Homes of American Statesmen; With Anecdotical, Personal, and Descriptive Sketches

PUBLISHERS' NOTICE

We need hardly commend to the American public this attempt to describe and familiarize the habitual dwelling-places of some of the more eminent of our Statesmen. In bringing together such particulars as we could gather, of the homes of the men to whom we owe our own, we feel that we have performed an acceptable and not unnecessary service. The generation who were too well acquainted with these intimate personal circumstances to think of recording them, is fast passing away; and their successors, while acknowledging a vast debt of gratitude, might still forget to preserve and cherish the individual and private memories of the benefactors of our country and race. We therefore present our contribution to the national annals with confidence, hoping that in all respects the present volume will be found no unworthy or unwelcome successor of the "Homes of American Authors."

Dr. R.W. Griswold having been prevented by ill health from contributing an original paper on Marshall, we have availed ourselves, with his kind permission, of the sketch which he prepared for the "Prose Writers of America." All the other papers in the present volume have been written expressly for it: and the best acknowledgments of the publishers are due to the several contributors for the zealous interest and ability to which these sketches bear witness.

For several of the original letters which we have copied in fac-simile, we are indebted to the kindness of the Rev. Dr. Sprague of Albany.

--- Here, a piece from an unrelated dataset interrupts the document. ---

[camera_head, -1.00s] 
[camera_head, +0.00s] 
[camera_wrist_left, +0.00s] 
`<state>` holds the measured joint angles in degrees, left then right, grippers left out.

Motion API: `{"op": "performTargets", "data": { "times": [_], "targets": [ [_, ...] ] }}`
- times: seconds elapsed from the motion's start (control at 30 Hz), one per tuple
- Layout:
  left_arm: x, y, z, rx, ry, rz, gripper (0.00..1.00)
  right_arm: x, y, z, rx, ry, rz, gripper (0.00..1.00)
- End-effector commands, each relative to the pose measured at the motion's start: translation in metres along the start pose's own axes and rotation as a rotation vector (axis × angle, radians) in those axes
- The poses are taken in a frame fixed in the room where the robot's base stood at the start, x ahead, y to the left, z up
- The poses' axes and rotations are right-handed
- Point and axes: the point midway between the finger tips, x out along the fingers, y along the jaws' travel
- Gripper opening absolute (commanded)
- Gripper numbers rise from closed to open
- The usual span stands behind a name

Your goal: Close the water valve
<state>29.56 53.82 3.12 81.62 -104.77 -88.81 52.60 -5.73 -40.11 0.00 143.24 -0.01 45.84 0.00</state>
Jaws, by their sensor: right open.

The drawing of the residence of the "Washington Family," and a few of the smaller cuts, have been copied, with some variations, from Mr. Lossing's very valuable work, "The Field-Book of the Revolution." Most of the other illustrations have been engraved from original drawings, or daguerreotypes taken for the purpose.

WASHINGTON

1732 1799

To see great men at home is often more pleasant to the visitor than advantageous to the hero. Men's lives are two-fold, and the life of habit and instinct is not often, on superficial view, strictly consistent with the other the more deliberate, intentional and principled one, which taxes only the higher powers. Yet, perhaps, if our rules of judgment were more humane and more sincere, we should find less discrepancy than it has been usual to imagine, and what there is would be more indulgently accounted for. The most common-place man has an inner and an outer life, which, if displayed separately, might never be expected to belong to the same individual; and it would be impossible for him to introduce his dearest friend into the sanctum, where, as in a spiritual laboratory, his words and actions originate and are prepared for use. Yet we could accuse him of no hypocrisy on this ground. The thing is so because Nature says it should be so, and we must be content with her truth and harmony, even if they be not ours. So with regard to public and domestic life. If we pursue our hero to his home, it should be in a home-spirit a spirit of affection, not of impertinent intrusion or ungenerous cavil. If we lift the purple curtains of the tent in which our weary knight reposes, when he has laid aside his heavy armor and put on his gown of ease, it is not as malicious servants may pry into the privacy of their superiors, but as friends love to penetrate the charmed circle within which disguises and defences are not needed, and personal interest may properly take the place of distant admiration and respect. In no other temper is it lawful, or even decent, to follow the great actors on life's stage to their retirement; and if they be benefactors, the greater the shame if we coolly criticize what was never meant for any but loving eyes.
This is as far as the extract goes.